Give back the full listing verbatim, apart from its images.
+===+
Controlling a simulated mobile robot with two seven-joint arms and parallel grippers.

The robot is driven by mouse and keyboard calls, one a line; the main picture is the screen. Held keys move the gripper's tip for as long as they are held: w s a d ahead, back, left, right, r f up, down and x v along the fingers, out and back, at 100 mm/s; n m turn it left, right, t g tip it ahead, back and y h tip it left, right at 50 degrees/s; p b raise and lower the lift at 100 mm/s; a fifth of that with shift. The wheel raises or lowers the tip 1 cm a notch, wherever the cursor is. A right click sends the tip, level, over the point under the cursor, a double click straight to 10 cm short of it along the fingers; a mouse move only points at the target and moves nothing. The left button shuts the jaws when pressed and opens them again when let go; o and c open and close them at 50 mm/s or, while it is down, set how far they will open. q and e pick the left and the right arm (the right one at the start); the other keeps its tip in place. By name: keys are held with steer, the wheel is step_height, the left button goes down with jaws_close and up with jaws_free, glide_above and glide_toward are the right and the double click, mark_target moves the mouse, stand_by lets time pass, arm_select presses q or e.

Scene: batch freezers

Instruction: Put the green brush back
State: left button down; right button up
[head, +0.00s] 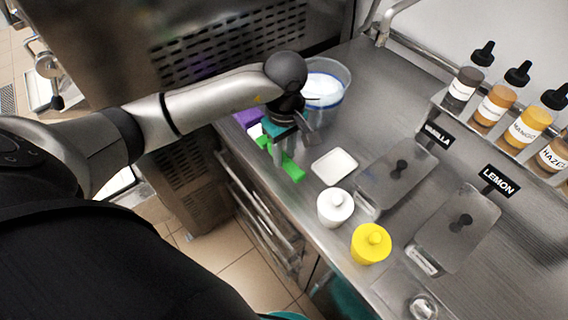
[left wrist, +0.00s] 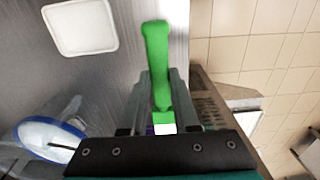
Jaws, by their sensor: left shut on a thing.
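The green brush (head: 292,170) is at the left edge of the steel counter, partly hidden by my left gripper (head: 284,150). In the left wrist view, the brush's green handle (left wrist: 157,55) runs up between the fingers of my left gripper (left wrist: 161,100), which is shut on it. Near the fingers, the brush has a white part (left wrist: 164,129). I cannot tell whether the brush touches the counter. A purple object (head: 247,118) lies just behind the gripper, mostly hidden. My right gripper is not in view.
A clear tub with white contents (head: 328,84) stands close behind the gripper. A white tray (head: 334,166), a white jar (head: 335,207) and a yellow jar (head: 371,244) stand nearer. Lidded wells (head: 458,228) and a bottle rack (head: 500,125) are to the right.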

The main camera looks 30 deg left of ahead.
+===+
Response.
Controlling a simulated mobile robot with two seven-joint arms and parallel grippers.

The robot is driven by mouse and keyboard calls, one a line; the main picture is the screen. Held keys move the gripper's tip for as long as they are held: w s a d ahead, back, left, right, r f up, down and x v along the fingers, out and back, at 100 mm/s; n m turn it left, right, t g tip it ahead, back and y h tip it left, right at 50 degrees/s; p b raise and lower the lift at 100 mm/s; a fifth of that with shift. The wheel raises or lowers the tip 1 cm a notch, wherever the cursor is. A right click sends the tip, level, over the point under the cursor, a double click straight to 10 cm short of it along the fingers; a mouse move only points at the target and moves nothing. The left button shuts the jaws when pressed and opens them again when let go; o and c open and close them at 50 mm/s or, while it is down, set how far they will open. q and e pick the left and the right arm (the right one at the start); the other keeps its tip in place. By name: keys are held with steer, the wheel is step_height, the left button goes down with jaws_close and up with jaws_free, glide_above and glide_toward are the right and the double click, mark_target moves the mouse, stand_by lets time pass, arm_select presses q or e.

Scene: batch freezers

Instruction: Put the green brush back
State: left button down; right button up
[head, +0.00s] 
[left wrist, +0.00s] 
Jaws, by their sensor: left shut on a thing.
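The green brush (head: 292,170) is at the left edge of the steel counter, partly hidden by my left gripper (head: 284,150). In the left wrist view, the brush's green handle (left wrist: 157,55) runs up between the fingers of my left gripper (left wrist: 161,100), which is shut on it. Near the fingers, the brush has a white part (left wrist: 164,129). I cannot tell whether the brush touches the counter. A purple object (head: 247,118) lies just behind the gripper, mostly hidden. My right gripper is not in view.
A clear tub with white contents (head: 328,84) stands close behind the gripper. A white tray (head: 334,166), a white jar (head: 335,207) and a yellow jar (head: 371,244) stand nearer. Lidded wells (head: 458,228) and a bottle rack (head: 500,125) are to the right.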

The main camera looks 30 deg left of ahead.

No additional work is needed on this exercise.